Research guides include American Indian Studies and Information from Non-Dominant Perspectives. You can also find more American Indian Studies resources in the A-Z Database guide. Search the Arizona Archives Online repository for different archival collections focused on Native Nations of Arizona.
Arizona is home to 22 federally recognized tribes, with Tucson being home to the O’odham and the Yaqui. Throughout November we are sharing images our Special Collections student employees have chosen, such as this one of a young Yaqui woman in the 1930s (second image below), on our social media accounts Facebook, Instagram, and X (@uazlibraries).

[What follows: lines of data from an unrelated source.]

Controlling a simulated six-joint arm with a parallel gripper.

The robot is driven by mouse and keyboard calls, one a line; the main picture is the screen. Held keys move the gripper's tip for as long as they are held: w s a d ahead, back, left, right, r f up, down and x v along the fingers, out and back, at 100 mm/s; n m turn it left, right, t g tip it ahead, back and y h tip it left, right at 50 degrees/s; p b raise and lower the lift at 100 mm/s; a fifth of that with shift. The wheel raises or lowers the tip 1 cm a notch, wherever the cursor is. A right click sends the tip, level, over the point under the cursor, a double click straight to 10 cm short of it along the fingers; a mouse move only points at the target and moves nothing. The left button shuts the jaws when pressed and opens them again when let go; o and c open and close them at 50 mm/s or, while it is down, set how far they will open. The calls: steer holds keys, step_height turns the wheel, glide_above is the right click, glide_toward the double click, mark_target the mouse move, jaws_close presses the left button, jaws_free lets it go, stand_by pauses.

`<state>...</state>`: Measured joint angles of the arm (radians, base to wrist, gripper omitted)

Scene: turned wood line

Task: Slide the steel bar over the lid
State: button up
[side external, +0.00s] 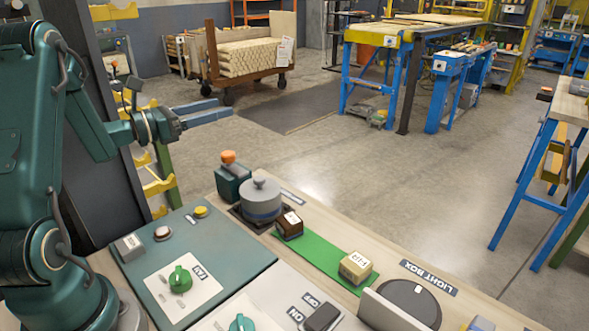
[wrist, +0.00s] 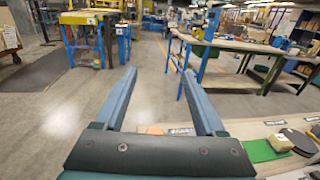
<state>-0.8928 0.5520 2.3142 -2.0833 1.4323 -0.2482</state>
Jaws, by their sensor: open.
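A round grey pot (side external: 262,203) with a flat grey lid (side external: 260,187) and a small knob on top stands on a dark square base at the bench's back left. I cannot pick out a separate steel bar with certainty; a pale grey upright plate (side external: 393,312) stands at the front right, partly cut off. My gripper (side external: 226,107) is open and empty, raised well above the bench, behind and left of the pot. In the wrist view my gripper (wrist: 160,72) has its two blue-grey fingers apart with only floor and distant benches beyond.
A teal box with an orange knob (side external: 228,157) stands just behind the pot. A green strip (side external: 323,263) carries a dark brown block (side external: 289,226) and a tan block (side external: 356,267). A dark disc (side external: 413,296) lies beside the LIGHT BOX label. A teal panel (side external: 222,250) has a green dial (side external: 180,279).

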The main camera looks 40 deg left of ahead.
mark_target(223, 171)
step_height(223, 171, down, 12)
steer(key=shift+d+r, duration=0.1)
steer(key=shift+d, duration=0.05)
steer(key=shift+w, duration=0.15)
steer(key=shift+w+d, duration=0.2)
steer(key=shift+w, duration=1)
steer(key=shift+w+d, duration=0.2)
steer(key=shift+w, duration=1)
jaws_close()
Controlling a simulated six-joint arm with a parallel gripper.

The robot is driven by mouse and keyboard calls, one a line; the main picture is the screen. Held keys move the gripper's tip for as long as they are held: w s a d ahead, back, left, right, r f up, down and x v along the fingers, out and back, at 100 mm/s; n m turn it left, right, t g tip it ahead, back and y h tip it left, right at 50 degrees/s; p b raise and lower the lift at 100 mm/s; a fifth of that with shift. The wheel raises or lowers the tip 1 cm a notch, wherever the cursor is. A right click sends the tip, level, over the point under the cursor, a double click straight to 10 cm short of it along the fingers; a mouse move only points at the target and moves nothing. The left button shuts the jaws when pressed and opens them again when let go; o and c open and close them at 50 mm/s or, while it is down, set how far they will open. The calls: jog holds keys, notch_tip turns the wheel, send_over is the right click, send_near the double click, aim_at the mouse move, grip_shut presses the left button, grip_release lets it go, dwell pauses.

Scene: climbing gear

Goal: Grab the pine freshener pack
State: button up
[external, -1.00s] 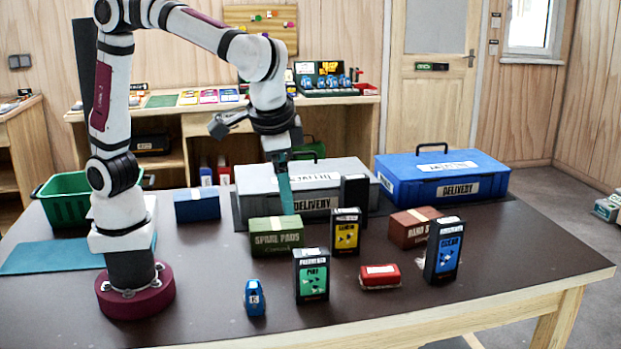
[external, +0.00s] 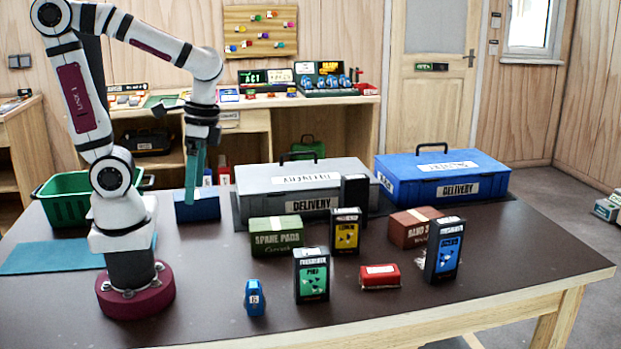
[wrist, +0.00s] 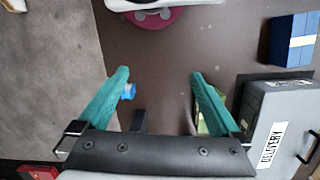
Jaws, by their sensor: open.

Books That Matter-Indigenous Peoples book spotlight
Poet Warrior by Joy Harjo
One of the many books in our Book That Matter Indigenous Peoples collection is this literary journey along the heartaches, losses, and humble realizations of Harjo's poet warrior road. A musical, kaleidoscopic meditation, "Warrior" reveals how Harjo came to write poetry of compassion and healing, poetry with the power to unearth the truth and demand justice.
Books That Matter is a print collection of more than 100 titles located on the floor of the Main Library which support our commitment to social justice and antiracism.
The University of Arizona Press staff chose to these books to showcase Native American authors and topics.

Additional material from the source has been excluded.